Procédure devant la cour :
Par une requête, enregistrée le 26 février 2021, Mme A..., représentée par Me Maetz, demande à la cour :
1°) d'annuler le jugement du tribunal administratif de Nancy du 29 décembre 2020 ;
2°) d'annuler, pour excès de pouvoir, l'arrêté du 31 janvier 2018 portant retrait de l'arrêté du 15 janvier 2018, ensemble le rejet implicite de son recours gracieux ;
3°) d'enjoindre au ministère des armées de procéder à son admission à la retraite et à sa radiation des cadres ;
4°) de condamner l'Etat à lui verser la somme de 4 000 euros en réparation du préjudice subi ;
5°) de mettre à la charge de l'Etat une somme de 1 500 euros au titre des dispositions de l'article L. 761-1 du code de justice administrative.
Elle soutient que :
- les premiers juges ont, à tort, retenu l'irrecevabilité pour tardiveté de ses demandes aux fins d'annulation et d'injonction ;
- la ministre des armées a commis une faute lui causant un préjudice moral et des troubles dans ses conditions d'existence évalués à 4 000 euros.

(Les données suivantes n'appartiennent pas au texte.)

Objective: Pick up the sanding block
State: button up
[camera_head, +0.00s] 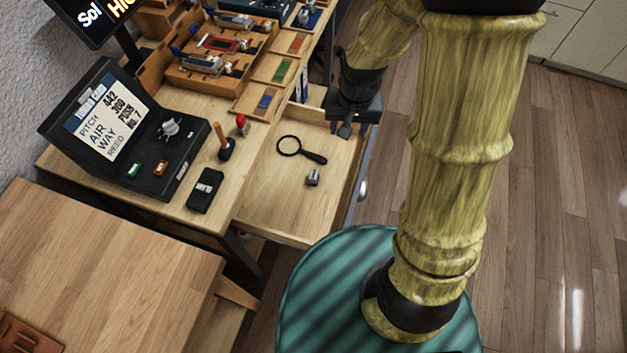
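I cannot tell for certain which thing is the sanding block. A small grey block (312,177) lies in the open wooden drawer (275,215), in front of a black magnifying glass (300,150). A flat black block with a pale label (206,190) lies on the bench top, left of the drawer. My gripper (345,130) points down over the far right part of the drawer, beyond the magnifying glass and apart from both blocks. Its fingers are small and dark, and I cannot tell whether they are open or hold anything.
A dark console with a lit screen (110,125) stands on the bench at left. A wooden-handled tool (225,140) and a red-topped item (242,124) stand by the drawer. Wooden trays (215,85) fill the back. A teal round surface (310,300) is in front.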

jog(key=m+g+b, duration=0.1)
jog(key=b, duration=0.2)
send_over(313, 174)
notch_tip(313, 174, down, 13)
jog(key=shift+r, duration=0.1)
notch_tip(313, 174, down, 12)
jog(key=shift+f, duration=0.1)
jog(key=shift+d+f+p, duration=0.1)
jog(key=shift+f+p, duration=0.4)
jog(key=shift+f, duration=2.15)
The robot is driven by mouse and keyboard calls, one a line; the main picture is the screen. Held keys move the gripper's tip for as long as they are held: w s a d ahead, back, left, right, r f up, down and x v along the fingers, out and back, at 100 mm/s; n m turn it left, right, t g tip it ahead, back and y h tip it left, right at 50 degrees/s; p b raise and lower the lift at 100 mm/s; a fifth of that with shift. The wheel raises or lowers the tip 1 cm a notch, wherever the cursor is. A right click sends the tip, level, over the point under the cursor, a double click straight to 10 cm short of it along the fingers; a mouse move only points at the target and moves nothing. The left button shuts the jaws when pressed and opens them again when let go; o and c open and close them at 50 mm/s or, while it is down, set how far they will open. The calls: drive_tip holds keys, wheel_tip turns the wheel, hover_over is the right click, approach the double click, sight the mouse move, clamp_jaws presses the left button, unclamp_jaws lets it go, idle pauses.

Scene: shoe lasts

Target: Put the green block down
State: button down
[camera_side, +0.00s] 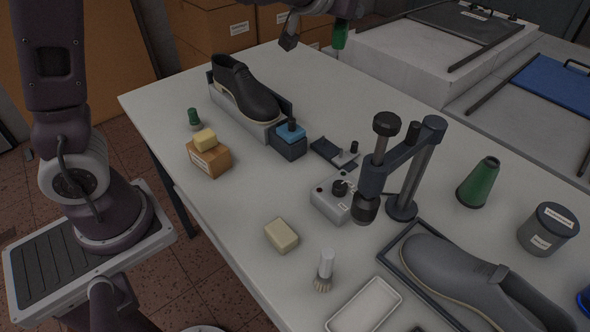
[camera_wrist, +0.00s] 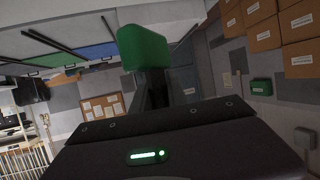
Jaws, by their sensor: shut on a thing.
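The green block (camera_wrist: 143,47) is at the tip of my gripper (camera_wrist: 153,80) in the wrist view, and my gripper is shut on it. The block hides most of the fingertips. In the side view the green block (camera_side: 340,35) shows at the top edge, high up beyond the far side of the table, just below my dark wrist. The wrist view looks out at the room's walls, so my gripper is not pointing down at the table.
The white table (camera_side: 240,200) holds a black shoe (camera_side: 245,90), a blue-topped box (camera_side: 289,139), a dark clamp stand (camera_side: 402,205), a green cone (camera_side: 478,182), a grey tin (camera_side: 547,229) and a grey shoe (camera_side: 455,275).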

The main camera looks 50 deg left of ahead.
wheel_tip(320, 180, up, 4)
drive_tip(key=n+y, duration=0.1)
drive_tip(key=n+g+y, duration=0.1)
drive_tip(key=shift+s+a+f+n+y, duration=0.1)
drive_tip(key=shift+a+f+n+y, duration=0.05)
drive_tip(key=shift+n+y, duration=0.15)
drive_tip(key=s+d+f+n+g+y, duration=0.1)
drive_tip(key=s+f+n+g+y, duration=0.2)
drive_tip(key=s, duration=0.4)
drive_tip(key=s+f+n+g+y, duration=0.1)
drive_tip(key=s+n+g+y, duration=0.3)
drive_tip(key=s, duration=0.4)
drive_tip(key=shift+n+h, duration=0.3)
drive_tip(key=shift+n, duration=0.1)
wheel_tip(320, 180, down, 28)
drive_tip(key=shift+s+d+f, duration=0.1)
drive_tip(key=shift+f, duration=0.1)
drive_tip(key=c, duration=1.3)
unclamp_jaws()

Par un mémoire en défense, enregistré le 16 septembre 2021, la ministre des armées conclut au rejet de la requête.
Elle soutient que c'est à bon droit que les premiers juges ont estimé les conclusions d'annulation et d'injonction comme étant tardives et renvoie à ses écritures de première instance.
Vu les autres pièces du dossier ;
Vu :
- le code des relations entre le public et l'administration ;
- le code de justice administrative.
Les parties ont été régulièrement averties du jour de l'audience.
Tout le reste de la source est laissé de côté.